On the flip side, too many companies underutilize the alpha and beta labels. In fact, most companies don’t use either, instead optimizing for immediate user acquisition.
The labels aren’t too pertinent if a product is closed access, where onboarded users are chosen based on their compatibility with the minimal features available. However, if a company is releasing a generally available but incomplete product, using a beta label is probably a good idea.
Remember, while beta is signaling that a product won’t be a perfect experience, it’s not signaling that it’s going to be a bad experience. Companies can still build strong user bases on beta-flagged products. As a bonus, this filters for avid users who will be extra forgiving of early bugs. This, frankly, is much better than an unsuspecting user signing up for a practically beta product, having a bad experience, and then forever assuming that it’s poorly engineered.
Being an open-source company, we are big on transparency. By flagging the early releases of Lago as alpha builds, we built trust with our users that our product might break and is lacking some core features (like credit notes).
We still got great adoption.
Here, our biggest takeaway was validation. We actually didn’t expect respectable companies to craft a billing system on an alpha product. It’s such a mission-critical feature. But even with our early releases flagged as alpha—something that indicated that a Lago-built billing system ***********might break—***********we still got adoption. Which felt pretty good. It was validation that we hit a real problem.

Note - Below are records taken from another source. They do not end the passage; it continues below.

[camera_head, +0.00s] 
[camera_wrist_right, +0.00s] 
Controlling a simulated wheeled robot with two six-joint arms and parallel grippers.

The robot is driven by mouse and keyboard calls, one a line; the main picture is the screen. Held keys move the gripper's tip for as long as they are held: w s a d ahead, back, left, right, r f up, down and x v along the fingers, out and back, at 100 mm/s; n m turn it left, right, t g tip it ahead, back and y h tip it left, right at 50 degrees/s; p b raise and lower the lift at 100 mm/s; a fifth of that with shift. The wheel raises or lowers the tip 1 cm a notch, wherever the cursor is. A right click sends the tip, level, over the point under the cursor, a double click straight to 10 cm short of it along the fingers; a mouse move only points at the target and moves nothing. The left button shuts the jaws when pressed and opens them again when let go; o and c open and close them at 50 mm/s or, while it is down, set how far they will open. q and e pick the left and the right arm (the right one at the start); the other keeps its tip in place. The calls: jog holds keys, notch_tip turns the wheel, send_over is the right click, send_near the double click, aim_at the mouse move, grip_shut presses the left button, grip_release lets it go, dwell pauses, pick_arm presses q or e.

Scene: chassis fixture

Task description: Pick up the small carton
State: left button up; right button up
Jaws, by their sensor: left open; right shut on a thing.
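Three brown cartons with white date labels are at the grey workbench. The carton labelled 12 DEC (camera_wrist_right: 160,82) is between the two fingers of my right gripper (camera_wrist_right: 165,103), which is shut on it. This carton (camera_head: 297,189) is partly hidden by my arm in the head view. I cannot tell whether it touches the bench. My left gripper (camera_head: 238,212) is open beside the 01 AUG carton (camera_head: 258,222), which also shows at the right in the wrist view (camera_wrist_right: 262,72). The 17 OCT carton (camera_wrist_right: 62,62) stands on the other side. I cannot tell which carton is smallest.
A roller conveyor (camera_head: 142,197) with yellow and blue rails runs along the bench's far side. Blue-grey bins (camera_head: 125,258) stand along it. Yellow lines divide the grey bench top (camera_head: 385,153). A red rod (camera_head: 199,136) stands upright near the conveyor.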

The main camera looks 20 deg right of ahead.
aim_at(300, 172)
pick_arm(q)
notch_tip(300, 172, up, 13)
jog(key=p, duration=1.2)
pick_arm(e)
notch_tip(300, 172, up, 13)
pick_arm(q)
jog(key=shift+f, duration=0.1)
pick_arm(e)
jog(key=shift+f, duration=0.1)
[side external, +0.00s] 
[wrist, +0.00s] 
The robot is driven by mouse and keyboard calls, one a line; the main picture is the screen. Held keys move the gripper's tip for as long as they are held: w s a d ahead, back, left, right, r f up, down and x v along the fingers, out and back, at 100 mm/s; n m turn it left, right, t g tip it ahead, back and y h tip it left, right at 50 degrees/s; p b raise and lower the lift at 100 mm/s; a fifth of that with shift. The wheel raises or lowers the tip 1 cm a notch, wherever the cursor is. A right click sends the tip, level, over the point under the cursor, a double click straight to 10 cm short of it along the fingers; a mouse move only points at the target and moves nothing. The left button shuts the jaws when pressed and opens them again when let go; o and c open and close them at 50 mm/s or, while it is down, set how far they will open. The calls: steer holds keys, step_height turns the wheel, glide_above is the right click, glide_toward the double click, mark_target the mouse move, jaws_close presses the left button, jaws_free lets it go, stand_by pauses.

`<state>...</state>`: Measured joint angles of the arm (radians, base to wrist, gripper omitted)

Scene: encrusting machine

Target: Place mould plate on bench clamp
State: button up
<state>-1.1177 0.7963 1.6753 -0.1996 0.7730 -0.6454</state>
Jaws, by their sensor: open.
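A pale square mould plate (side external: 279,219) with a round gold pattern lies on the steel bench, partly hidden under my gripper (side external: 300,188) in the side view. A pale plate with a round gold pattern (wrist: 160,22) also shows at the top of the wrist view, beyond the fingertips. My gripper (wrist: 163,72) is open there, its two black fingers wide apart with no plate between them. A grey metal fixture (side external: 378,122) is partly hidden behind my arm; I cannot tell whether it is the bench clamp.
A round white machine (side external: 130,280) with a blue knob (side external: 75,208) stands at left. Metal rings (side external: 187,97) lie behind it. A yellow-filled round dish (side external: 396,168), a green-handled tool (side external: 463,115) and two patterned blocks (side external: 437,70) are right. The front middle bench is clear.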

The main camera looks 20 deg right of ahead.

For founders, this is another good reason to consider leveraging alpha and beta programs. It’s a great way to suss out whether your product will succeed. The earlier you figure that out, the better. And if you can get real adoption on your alpha or beta program, you are likely doing something right.
Don’t get it twisted, alpha and beta programs are good tools. Companies just shouldn’t rely on them as a crutch to excuse bugs. They are simply something to communicate, “Hey, this shiny new thing is early!” It’s no different from using a status page to communicate availability or a release log to showcase changes and reported security issues.